--- Task statement ---
Give again only those lines from the start of the entries through the line holding "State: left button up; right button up", leaving them as they are.

— Begin —

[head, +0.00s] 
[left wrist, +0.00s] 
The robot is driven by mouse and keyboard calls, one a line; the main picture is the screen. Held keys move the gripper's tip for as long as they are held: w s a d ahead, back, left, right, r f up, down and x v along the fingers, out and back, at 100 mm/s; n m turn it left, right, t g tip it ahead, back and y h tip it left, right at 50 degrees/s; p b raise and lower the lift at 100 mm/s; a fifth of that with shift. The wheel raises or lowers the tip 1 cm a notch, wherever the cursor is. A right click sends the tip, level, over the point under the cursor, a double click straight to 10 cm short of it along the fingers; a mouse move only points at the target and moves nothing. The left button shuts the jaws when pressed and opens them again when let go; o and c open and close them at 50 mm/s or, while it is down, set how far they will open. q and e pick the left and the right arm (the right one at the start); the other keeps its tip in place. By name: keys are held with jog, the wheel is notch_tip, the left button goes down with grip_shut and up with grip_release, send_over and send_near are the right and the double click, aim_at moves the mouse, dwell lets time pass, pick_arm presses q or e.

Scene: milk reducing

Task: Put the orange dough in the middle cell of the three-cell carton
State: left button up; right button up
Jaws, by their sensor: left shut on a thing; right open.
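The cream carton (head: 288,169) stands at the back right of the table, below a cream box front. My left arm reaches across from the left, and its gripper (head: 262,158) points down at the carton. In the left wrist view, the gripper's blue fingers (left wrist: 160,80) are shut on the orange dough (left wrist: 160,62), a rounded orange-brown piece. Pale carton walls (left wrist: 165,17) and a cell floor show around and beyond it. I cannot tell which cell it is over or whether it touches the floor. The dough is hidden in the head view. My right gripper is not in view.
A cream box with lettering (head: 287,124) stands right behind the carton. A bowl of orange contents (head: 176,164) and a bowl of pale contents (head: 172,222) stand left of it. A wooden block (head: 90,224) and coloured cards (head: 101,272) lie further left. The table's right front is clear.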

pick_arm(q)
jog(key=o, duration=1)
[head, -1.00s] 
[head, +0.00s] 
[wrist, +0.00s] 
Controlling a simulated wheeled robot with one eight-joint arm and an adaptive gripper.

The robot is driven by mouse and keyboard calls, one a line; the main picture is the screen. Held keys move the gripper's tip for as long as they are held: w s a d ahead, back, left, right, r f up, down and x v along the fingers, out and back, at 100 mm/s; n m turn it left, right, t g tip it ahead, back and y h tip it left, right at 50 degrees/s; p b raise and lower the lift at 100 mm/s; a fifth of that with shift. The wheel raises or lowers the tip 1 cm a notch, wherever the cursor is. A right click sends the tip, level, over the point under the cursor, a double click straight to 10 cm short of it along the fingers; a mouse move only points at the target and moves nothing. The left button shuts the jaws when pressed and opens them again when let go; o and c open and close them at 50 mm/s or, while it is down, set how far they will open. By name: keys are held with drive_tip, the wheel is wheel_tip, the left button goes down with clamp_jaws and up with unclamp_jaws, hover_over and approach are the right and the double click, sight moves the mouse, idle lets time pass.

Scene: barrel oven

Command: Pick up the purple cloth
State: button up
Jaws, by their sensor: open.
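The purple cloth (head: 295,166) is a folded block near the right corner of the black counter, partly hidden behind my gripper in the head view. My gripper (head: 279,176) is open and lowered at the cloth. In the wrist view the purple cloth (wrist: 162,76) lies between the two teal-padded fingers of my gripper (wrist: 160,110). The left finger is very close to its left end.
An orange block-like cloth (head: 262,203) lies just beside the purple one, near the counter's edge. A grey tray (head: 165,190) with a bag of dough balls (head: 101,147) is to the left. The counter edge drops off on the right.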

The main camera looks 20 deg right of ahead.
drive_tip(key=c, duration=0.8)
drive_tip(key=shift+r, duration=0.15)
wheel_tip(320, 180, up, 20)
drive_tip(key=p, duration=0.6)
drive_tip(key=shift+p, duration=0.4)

— End —

--- Exercise response ---
[head, +0.00s] 
[left wrist, +0.00s] 
The robot is driven by mouse and keyboard calls, one a line; the main picture is the screen. Held keys move the gripper's tip for as long as they are held: w s a d ahead, back, left, right, r f up, down and x v along the fingers, out and back, at 100 mm/s; n m turn it left, right, t g tip it ahead, back and y h tip it left, right at 50 degrees/s; p b raise and lower the lift at 100 mm/s; a fifth of that with shift. The wheel raises or lowers the tip 1 cm a notch, wherever the cursor is. A right click sends the tip, level, over the point under the cursor, a double click straight to 10 cm short of it along the fingers; a mouse move only points at the target and moves nothing. The left button shuts the jaws when pressed and opens them again when let go; o and c open and close them at 50 mm/s or, while it is down, set how far they will open. q and e pick the left and the right arm (the right one at the start); the other keeps its tip in place. By name: keys are held with jog, the wheel is notch_tip, the left button goes down with grip_shut and up with grip_release, send_over and send_near are the right and the double click, aim_at moves the mouse, dwell lets time pass, pick_arm presses q or e.

Scene: milk reducing

Task: Put the orange dough in the middle cell of the three-cell carton
State: left button up; right button up

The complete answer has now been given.